As a nonpartisan organization dedicated to working on behalf of limited government and economic prosperity, the 362,000-member National Taxpayers Union (NTU) opposes RPS. Since our founding in 1969, we have fought against ill-advised energy proposals such as price controls and windfall-profit taxes, which history has shown to be counterproductive and detrimental.

A one-size-fits-all approach does not benefit consumers. Some states would have more renewable resources available, creating a windfall for some states and a quandary for others. Power generation in the U.S. depends almost exclusively on coal, natural gas, and nuclear fuel; all sources that are domestically abundant. By defining what sources of energy work for everyone in America, without regard to the consequences to these existing industries or the ability of states to meet the mandates, the government is barreling down a slippery slope of picking "winners and losers" at a precarious time for our nation's economy.

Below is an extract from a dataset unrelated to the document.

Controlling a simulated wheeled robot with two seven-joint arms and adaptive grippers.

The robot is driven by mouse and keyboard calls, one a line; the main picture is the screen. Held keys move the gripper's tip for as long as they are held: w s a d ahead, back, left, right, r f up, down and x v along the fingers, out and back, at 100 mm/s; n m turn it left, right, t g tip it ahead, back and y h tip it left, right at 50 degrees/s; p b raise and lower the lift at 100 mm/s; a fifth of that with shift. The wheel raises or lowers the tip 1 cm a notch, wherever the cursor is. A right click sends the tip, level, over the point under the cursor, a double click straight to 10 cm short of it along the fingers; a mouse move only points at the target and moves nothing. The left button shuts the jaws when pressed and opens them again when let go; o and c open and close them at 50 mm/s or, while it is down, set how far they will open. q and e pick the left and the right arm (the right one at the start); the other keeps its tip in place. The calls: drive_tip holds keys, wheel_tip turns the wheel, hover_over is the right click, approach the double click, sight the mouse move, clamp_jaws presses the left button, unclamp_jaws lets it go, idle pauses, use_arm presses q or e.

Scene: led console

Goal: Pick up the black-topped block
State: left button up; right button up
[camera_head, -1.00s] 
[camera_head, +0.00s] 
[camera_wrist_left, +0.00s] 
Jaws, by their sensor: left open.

Proponents don't use the word "tax" to describe RPS, but their proposal closely resembles a tax in two ways.

First, renewable energy sources, foreign and domestic, are a more costly alternative. Modifying current modes of electricity transmission and generation of energy is an expensive undertaking. A federal RPS will require significant investments; some estimates of the cost reach as high as $758 billion. NTU is concerned that these costs will be passed on to taxpayers as a result of a federal requirement for renewable energy sources. Washington may subsidize part of the cost upfront, or states may come begging to Congress for subsidies to implement the program.

This huge sum is not likely to be financed by spending reductions elsewhere in government budgets. Rather, as experience shows, elected officials will clamor for higher taxes now or issue more debt, which entails higher taxes later. Either way, taxpayers could be imperiled with another liability.

In addition to the tremendous infrastructure investments that will need to be made, taxpayers will also bear the ongoing burden of RPS regulations in higher energy bills. Wind, solar and other intermittent technologies are more costly than other sources of energy. More expensive electricity will also make U.S. industry less competitive in a time of increased global competition.

Furthermore, RPS consists of binding dictates imposed by the federal government that power providers may be forced to follow regardless of the price tag. To cope with this additional overhead, utilities must pass their costs along to end-users. These are residential consumers who must scramble to pay higher bills as well as businesses that must raise prices, cut workers, or disappoint middle-class shareholders to soften the blow of the added expenses. Taxpayers may not see the damage from RPS the same way they see the bite of income taxes in their paychecks or sales taxes on their grocery bills. But the burden of RPS is very real, and like a conventional tax, causes suffering for families who must pay up -- or else.

Whether they fall upon transportation, health care, housing, tax administration, or any other part of the economy, regulations and mandates thrown down from Washington eventually impact real, live people, often with no net benefit. Based on NTU's long experience, RPS has all the trademarks of a negative policy that will weaken our nation.